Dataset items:
* start *

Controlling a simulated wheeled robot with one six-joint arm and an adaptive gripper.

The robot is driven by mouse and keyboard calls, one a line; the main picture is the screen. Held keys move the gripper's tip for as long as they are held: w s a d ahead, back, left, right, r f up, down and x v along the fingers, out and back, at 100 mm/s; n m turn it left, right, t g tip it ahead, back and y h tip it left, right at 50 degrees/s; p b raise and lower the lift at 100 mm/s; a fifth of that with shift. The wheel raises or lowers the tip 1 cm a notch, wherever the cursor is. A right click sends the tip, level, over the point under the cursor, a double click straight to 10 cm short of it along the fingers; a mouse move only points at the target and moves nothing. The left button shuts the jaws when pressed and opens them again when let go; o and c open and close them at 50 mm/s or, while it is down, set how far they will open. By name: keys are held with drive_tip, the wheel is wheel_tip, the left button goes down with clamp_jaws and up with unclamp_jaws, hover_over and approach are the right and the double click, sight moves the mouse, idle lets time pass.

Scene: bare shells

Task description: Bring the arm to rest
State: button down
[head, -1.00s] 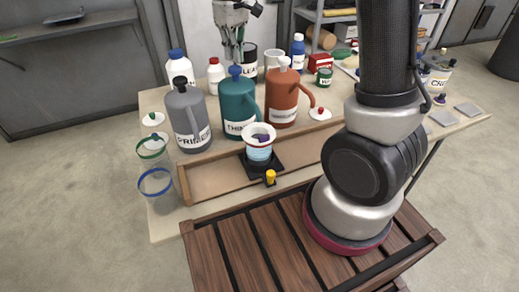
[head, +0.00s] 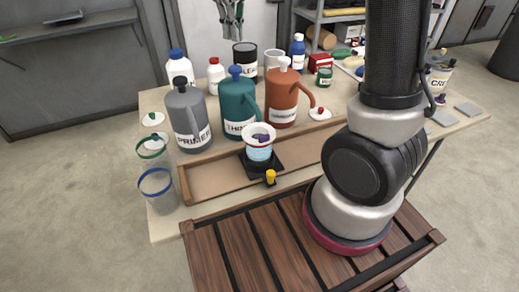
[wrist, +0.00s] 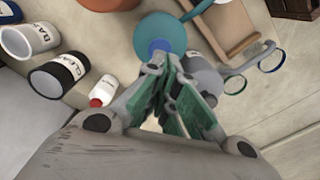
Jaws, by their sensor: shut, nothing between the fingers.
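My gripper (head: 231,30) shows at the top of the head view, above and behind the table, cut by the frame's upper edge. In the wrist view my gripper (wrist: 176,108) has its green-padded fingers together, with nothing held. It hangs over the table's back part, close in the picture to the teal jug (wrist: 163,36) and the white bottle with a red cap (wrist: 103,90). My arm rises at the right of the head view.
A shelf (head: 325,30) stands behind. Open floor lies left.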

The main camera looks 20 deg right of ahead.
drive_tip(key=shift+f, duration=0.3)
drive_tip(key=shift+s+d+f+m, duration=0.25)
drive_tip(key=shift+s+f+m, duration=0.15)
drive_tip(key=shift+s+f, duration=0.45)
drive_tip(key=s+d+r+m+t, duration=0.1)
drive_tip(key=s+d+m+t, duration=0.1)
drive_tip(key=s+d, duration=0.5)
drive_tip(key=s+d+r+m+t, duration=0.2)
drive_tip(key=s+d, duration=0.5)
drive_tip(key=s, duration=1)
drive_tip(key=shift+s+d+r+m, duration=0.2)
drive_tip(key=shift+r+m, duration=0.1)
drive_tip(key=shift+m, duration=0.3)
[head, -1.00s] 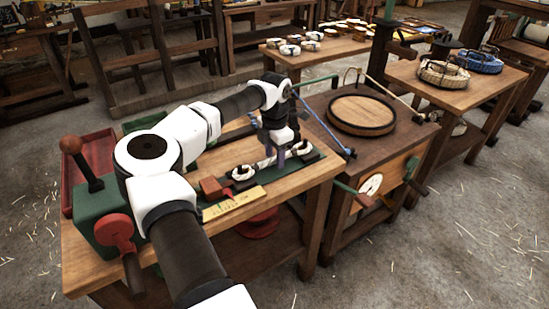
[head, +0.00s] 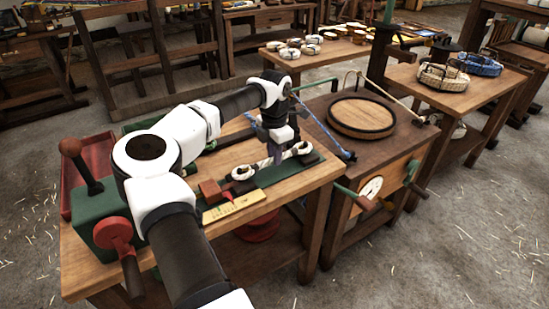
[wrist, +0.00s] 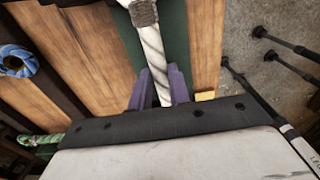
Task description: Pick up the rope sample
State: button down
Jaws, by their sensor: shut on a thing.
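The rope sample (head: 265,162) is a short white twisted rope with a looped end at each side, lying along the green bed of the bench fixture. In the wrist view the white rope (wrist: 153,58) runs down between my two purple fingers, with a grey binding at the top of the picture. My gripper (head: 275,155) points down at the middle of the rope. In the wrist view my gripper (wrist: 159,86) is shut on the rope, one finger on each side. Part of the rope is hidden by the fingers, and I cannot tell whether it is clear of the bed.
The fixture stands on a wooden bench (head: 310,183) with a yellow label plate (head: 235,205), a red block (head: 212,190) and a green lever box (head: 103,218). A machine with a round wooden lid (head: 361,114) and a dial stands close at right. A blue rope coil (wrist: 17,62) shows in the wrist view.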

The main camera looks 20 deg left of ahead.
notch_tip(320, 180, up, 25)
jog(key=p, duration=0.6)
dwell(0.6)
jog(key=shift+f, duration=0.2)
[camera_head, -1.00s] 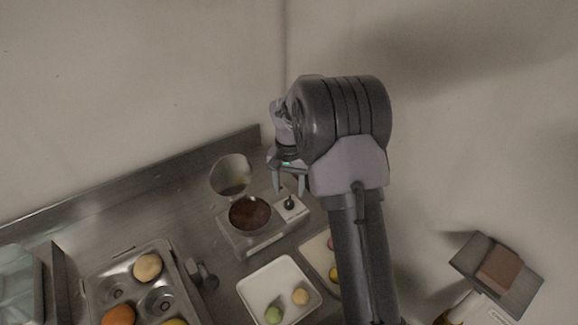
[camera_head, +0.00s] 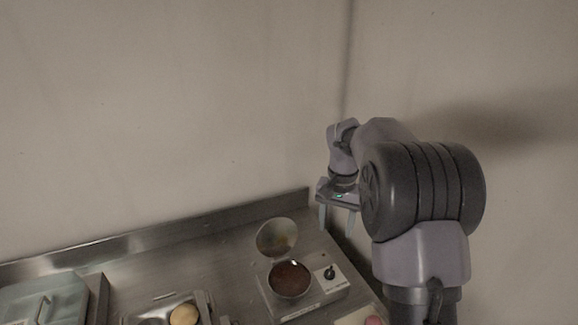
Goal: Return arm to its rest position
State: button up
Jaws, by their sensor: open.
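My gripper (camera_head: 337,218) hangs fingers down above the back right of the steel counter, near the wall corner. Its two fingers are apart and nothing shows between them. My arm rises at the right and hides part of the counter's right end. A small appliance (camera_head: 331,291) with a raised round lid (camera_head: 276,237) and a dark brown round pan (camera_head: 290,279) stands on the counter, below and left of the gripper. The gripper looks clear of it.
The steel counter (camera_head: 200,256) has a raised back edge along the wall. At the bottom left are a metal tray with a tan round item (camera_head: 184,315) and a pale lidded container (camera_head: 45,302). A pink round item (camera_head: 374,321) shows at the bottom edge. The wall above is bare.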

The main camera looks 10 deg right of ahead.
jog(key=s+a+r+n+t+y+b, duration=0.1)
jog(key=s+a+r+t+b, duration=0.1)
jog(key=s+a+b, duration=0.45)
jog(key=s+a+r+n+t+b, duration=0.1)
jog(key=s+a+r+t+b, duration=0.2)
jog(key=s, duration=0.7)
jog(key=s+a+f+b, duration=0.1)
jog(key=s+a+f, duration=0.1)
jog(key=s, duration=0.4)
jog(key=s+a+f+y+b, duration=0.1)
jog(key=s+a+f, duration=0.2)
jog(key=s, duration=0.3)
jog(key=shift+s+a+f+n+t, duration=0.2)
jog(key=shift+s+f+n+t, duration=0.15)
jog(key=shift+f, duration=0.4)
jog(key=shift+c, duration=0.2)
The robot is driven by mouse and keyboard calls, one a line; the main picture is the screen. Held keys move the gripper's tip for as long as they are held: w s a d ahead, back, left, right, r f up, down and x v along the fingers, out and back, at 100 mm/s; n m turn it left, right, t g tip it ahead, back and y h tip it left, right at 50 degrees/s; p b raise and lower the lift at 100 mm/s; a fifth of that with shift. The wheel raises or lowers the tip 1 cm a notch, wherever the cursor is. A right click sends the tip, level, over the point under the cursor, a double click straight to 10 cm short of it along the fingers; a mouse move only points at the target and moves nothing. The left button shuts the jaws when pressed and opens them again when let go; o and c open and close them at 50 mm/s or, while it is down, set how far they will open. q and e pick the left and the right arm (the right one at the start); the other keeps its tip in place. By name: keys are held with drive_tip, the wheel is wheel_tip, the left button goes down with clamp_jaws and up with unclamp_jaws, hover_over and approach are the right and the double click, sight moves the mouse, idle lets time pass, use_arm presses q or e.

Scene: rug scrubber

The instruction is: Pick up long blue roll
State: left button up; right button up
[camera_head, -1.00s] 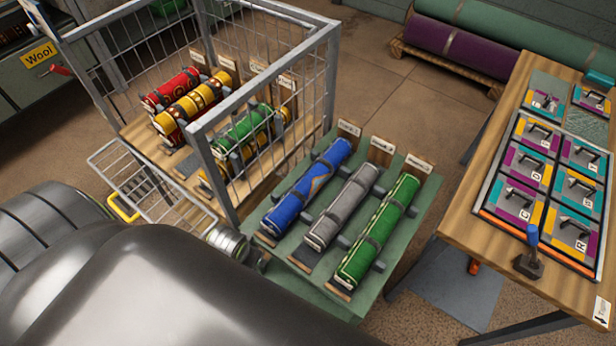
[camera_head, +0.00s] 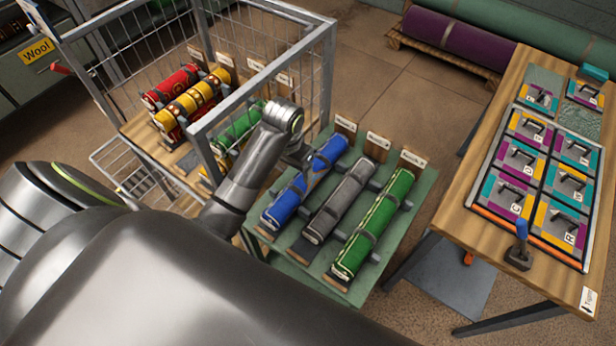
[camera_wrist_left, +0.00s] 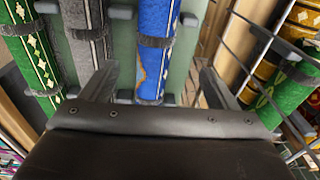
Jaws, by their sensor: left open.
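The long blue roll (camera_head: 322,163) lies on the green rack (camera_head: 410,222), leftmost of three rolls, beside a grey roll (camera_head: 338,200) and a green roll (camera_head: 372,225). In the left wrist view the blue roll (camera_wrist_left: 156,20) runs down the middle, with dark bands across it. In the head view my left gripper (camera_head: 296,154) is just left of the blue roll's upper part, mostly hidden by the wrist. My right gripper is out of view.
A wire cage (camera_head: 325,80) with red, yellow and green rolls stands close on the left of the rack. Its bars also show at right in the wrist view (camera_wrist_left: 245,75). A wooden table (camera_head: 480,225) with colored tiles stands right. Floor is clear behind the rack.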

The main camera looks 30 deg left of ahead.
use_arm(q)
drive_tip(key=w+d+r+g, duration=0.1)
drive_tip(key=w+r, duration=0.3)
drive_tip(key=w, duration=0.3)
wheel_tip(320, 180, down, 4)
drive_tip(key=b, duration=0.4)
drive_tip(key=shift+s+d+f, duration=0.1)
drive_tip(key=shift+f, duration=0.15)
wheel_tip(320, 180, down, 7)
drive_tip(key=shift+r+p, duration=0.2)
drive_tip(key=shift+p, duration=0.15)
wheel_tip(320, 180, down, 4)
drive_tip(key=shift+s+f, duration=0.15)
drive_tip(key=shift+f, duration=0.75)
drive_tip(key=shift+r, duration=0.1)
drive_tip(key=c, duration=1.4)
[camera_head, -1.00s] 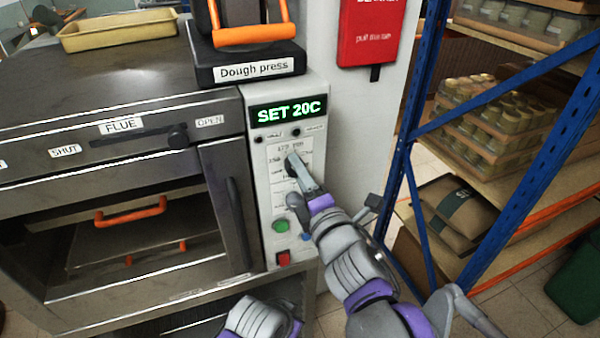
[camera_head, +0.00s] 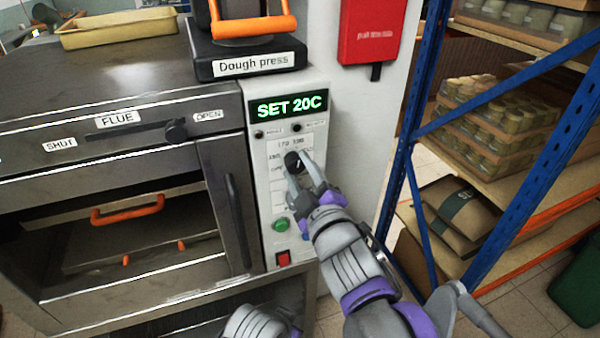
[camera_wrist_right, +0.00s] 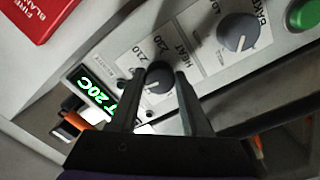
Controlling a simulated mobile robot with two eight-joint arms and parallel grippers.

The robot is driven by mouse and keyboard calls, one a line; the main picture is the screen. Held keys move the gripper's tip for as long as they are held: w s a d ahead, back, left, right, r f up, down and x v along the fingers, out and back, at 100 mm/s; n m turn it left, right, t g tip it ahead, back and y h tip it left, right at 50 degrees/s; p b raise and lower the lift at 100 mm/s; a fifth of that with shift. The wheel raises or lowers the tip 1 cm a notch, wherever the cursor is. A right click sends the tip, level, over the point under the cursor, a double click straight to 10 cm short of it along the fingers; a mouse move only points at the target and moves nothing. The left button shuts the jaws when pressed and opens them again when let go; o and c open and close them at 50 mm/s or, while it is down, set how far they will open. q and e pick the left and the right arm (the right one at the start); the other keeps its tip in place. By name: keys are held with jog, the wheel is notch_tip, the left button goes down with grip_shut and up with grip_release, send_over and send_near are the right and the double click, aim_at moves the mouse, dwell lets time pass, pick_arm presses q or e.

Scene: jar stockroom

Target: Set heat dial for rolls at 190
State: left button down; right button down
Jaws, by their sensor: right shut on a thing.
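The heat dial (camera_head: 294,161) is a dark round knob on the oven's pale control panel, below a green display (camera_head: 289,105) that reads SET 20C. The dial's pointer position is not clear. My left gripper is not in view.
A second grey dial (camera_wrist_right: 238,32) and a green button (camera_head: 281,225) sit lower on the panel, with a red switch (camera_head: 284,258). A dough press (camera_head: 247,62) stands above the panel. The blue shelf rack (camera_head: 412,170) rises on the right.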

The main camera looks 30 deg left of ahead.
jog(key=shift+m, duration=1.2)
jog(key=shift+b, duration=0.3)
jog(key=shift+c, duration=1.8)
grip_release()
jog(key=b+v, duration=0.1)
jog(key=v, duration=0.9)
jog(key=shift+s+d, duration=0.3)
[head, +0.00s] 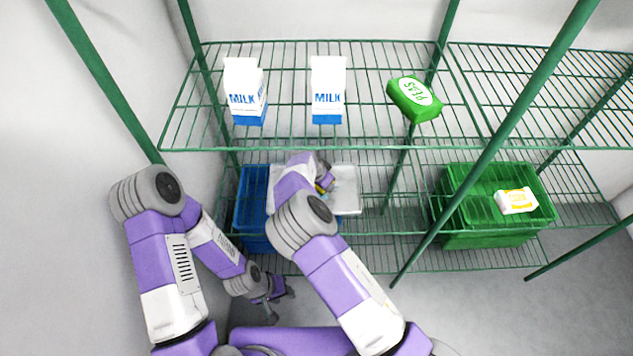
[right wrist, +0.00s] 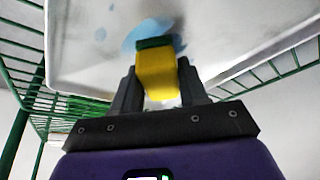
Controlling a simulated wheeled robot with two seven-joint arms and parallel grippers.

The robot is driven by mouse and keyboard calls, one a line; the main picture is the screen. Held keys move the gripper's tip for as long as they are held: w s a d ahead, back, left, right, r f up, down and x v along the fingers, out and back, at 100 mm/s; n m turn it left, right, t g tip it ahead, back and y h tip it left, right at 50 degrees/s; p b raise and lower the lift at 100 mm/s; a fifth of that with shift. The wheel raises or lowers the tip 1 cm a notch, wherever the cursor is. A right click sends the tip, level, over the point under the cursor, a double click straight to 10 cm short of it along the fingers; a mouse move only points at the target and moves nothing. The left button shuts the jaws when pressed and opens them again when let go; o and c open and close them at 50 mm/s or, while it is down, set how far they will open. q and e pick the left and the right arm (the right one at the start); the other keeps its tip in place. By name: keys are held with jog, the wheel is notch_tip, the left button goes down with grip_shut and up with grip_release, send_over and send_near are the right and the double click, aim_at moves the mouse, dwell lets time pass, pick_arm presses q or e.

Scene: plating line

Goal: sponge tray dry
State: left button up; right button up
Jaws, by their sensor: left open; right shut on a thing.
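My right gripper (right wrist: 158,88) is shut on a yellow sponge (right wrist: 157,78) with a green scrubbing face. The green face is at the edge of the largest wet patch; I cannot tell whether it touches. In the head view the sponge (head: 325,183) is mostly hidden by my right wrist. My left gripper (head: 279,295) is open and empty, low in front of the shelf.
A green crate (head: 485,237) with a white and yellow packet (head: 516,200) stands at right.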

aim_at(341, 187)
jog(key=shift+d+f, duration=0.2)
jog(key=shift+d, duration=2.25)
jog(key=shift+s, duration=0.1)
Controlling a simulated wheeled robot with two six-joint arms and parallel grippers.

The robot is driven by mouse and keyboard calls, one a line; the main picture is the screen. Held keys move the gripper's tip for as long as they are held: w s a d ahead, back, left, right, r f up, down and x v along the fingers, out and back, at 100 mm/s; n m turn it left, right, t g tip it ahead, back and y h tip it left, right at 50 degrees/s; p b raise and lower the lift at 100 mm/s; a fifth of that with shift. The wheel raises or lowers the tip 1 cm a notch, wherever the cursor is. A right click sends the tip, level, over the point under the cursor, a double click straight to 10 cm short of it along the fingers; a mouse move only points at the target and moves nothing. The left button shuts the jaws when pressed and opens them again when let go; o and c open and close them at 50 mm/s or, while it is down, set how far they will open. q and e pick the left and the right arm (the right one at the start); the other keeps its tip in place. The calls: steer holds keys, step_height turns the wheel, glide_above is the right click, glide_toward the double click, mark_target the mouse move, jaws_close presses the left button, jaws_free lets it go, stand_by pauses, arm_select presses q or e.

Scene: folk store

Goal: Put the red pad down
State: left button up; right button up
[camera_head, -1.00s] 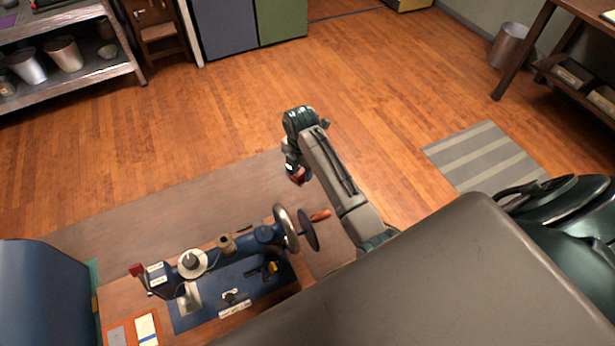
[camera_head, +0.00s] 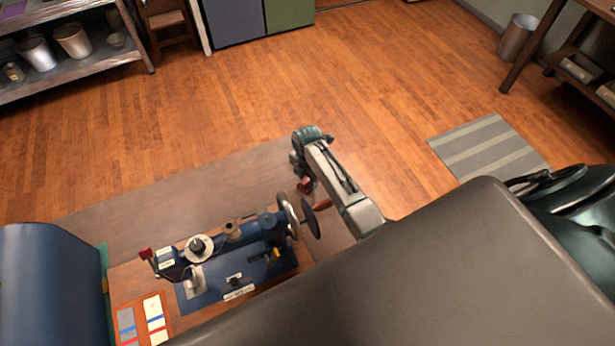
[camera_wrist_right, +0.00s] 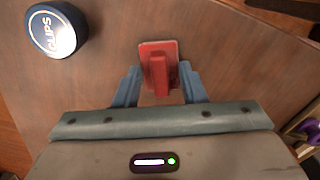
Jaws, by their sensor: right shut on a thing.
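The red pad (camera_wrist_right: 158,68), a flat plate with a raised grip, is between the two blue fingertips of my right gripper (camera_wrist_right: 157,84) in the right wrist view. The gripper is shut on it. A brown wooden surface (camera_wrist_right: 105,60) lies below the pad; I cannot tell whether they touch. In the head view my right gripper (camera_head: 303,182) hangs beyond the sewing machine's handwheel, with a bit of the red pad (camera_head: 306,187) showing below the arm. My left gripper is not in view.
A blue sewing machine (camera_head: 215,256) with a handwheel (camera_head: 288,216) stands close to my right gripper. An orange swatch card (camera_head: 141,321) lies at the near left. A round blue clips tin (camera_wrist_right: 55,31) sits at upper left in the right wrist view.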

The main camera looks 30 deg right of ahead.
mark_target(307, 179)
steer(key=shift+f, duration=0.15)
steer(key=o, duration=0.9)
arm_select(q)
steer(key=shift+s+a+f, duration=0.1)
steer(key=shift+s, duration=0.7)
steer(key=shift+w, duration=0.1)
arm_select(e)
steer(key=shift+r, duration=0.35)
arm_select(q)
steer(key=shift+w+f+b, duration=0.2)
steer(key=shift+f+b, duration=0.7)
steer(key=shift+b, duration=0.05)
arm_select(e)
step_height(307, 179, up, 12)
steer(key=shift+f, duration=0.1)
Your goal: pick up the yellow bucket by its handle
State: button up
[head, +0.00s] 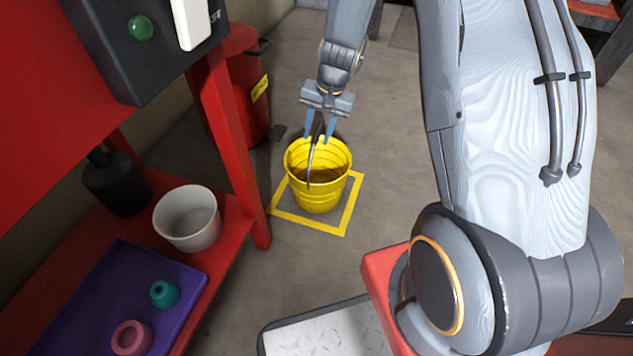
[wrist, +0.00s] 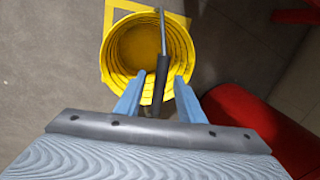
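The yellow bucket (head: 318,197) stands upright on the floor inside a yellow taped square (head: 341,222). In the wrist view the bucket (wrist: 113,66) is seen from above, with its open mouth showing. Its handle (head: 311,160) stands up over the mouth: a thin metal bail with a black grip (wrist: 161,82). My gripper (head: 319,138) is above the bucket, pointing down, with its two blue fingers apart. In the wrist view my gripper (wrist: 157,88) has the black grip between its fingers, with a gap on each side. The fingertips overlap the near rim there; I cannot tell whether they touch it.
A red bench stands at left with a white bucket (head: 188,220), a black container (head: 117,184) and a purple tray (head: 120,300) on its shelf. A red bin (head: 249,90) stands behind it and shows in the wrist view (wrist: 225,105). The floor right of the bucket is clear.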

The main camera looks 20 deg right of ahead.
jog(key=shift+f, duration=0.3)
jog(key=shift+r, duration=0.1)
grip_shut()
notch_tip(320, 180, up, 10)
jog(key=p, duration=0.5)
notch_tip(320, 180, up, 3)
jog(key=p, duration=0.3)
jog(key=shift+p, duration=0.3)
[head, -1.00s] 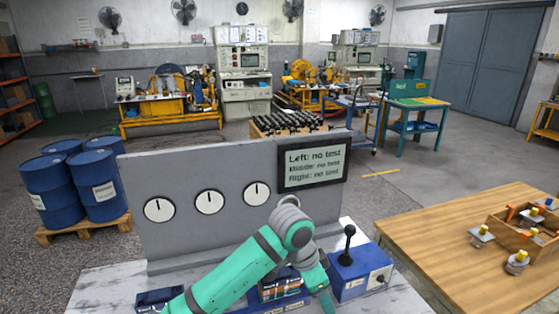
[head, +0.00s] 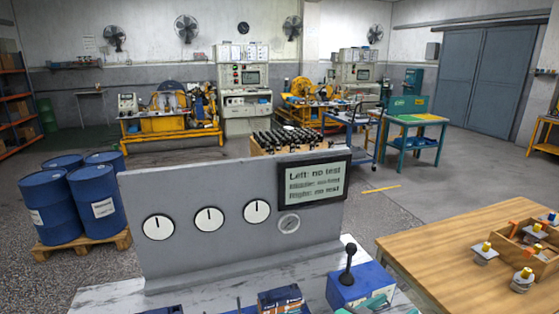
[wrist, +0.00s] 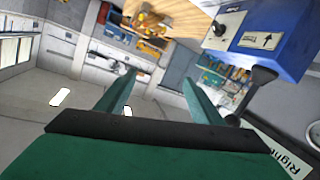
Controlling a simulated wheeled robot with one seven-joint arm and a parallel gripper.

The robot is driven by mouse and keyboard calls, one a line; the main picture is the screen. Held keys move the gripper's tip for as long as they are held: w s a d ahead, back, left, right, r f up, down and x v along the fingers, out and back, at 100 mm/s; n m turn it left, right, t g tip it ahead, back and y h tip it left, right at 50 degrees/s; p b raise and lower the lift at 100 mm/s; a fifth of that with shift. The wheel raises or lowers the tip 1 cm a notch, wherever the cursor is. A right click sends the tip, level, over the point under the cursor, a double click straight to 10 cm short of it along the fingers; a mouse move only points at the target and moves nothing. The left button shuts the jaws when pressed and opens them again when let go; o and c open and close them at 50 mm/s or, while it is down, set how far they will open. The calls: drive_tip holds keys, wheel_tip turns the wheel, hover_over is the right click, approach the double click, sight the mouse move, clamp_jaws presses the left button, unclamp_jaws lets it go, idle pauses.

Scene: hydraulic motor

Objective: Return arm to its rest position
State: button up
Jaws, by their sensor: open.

* end *

Given problem
Report the number of lines of the listing above that hold the string "rest", with no other text.

Solution to the problem
3